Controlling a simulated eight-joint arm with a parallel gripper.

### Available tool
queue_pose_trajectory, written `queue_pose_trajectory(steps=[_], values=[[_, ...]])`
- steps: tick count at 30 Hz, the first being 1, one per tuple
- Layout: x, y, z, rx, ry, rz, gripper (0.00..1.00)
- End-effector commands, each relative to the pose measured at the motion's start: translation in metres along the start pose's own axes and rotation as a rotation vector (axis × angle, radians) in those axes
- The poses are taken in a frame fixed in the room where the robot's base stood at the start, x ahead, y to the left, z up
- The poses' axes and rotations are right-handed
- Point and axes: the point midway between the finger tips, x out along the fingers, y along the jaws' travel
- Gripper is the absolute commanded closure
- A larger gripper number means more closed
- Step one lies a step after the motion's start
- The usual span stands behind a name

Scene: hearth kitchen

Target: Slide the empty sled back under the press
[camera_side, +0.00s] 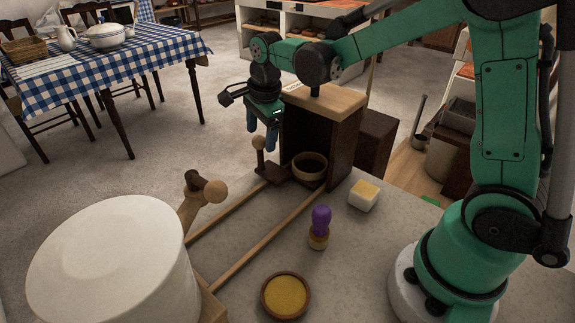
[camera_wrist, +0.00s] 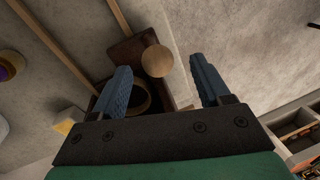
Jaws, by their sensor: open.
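The press (camera_side: 345,135) is a dark wooden housing with a pale wood top. The sled (camera_side: 272,176) is a dark plate on two wooden rails at its opening, with a round wooden knob (camera_side: 259,142). A round wooden ring or bowl (camera_side: 311,166) is at the press mouth; I cannot tell whether it is part of the sled. My gripper (camera_side: 261,140) is open, with blue fingers pointing down by the knob. In the wrist view the knob (camera_wrist: 157,61) appears between the open fingers (camera_wrist: 165,80), with no clear contact. The sled plate (camera_wrist: 126,51) shows beyond, partly hidden.
A large white drum (camera_side: 115,260) and a wooden handle (camera_side: 205,190) stand at the rails' near end. A purple-topped stamp (camera_side: 320,225), a pale yellow-topped block (camera_side: 363,194) and a bowl of yellow stuff (camera_side: 286,296) sit on the grey counter (camera_side: 350,265).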

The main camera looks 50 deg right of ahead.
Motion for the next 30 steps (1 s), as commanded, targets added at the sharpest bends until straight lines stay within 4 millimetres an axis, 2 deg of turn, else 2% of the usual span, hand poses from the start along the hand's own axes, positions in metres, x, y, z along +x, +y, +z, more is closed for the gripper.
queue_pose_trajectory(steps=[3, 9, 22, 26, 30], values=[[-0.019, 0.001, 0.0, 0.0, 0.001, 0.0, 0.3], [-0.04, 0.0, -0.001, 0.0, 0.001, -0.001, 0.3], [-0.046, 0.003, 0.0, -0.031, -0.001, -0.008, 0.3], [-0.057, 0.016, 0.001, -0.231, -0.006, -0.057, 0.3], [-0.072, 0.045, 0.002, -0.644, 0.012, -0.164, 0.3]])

__________

* _Task prompt_:
Write out again exactly the lines above from the one with "- Point and" through the one with "[camera_wrist, +0.00s]", adding no other lines and no pictures.

* _Solved problem_:
- Point and axes: the point midway between the finger tips, x out along the fingers, y along the jaws' travel
- Gripper is the absolute commanded closure
- A larger gripper number means more closed
- Step one lies a step after the motion's start
- The usual span stands behind a name

Scene: hearth kitchen

Target: Slide the empty sled back under the press
[camera_side, +0.00s] 
[camera_wrist, +0.00s] 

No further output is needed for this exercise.